Histoire et société

Dieu me pardonne c'est son métier

Un film que l’on ne peut pas rater… Black Tea

Ce film est l’œuvre d’un très grand cinéaste mauritanien, mais élevé au Mali, Abderrahmane Sissako. Son film précédent “Timbuktu”, il y a dix ans a connu un succès mondial en France en particulier où il a été couronné par le César et il a fait un nombre record d’entrées. Il a confirmé son statut d’artiste exprimant l’Afrique par sa mise en scène d’un “opéra” le vol du Boli en collaboration avec le musicien britannique Damon Albarn, un spectacle (autour du vol d’un fétiche bambara malien par les colons français). Oui mais voilà notre chantre africain Abderrahmané fait un film où l’on ne parle que chinois et où chacun se déplace dans un cadrage, des plans fixes qui ont des allures d’estampes. Il nous invite à quelque chose de scandaleux, à nous immerger dans ce monde en train de naître dans le sud et qui renvoie l’occident, l’Europe, les Etats-Unis, le monde colonisateur, celui des blancs au passé sans être “indigéniste”. Non ce serait ne pas mesurer ce que la relation sud-sud a d’universel. Ce qu’il donne à voir c’est exactement ce que nous tentons ici dans Histoire et societe de vous décrire : un monde nouveau est en train de naître, avec un langage, une esthétique propre qui est le produit de tant de métamorphoses. Il est là en train d”exister avec de nouvelles cohabitations, des peuples qui se frôlent, s’étreignent, avec d’infinies précautions comme des insectes, des papillons, qui ont plus besoin de gestes que de paroles…

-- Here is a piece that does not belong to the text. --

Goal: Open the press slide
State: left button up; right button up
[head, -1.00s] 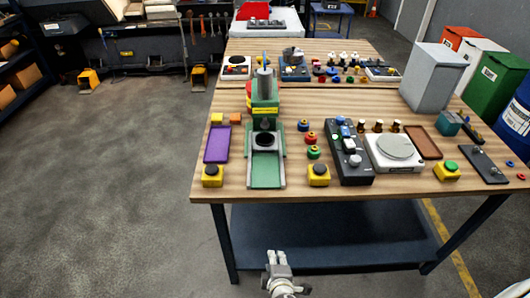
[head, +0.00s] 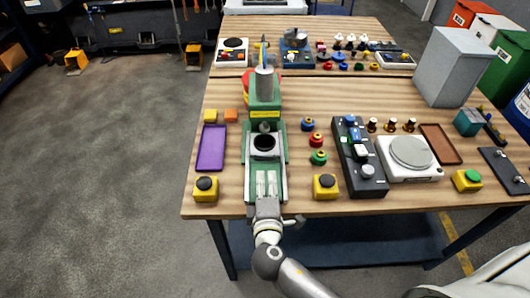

OUI ce film est un pur bonheur, il est ce que vous ne verrez nulle part sur les écrans même si à Marseille il occupe les rues centrales, des couleurs, c’est le monde qui est déjà là… l’ouverture fracasse comme la jeunesse de l’Afrique, son étonnante vitalité, cette salle des mariages en Côte d’Ivoire est inondée de lumière. La mariée Aya (Nina Melo magnifique dans toutes ses mues), fronce les sourcils, elle qui va oser dire non au fiancé infidèle la veille de leurs noces. Ce “NON” affronte tant de pesanteurs accumulées, tant de liens assumés. Il y a la salle bondée. Dans les familles, les amis, le tissu wax (hollandais) domine mais aussi la “sape”, et il y a la pléthore de mariées, elles étouffent sous leurs voiles, les épaisseurs d’organdis, chacune des mariées le supporte à l’aide d’un petit ventilateur à main, les insectes rodent dans la sueur, mais aussi dans les plis du voile, une fourmi écrasée par une claque robuste du promis. Mais nous sommes aussi dans une agora, avec cette estrade où l’on procède au rite au milieu des couples, des familles, des spectateurs, avec pourtant la grille en fer forgé qui isole et met sous les feux de la rampe celle par qui le scandale arrive puisqu’elle, Aya, refuse d’être l’insecte écrasé, elle dit NON et elle s’enfuit en robe blanche dans les rues poussiéreuse d’Abidjan ou de Bamako qui sait ? …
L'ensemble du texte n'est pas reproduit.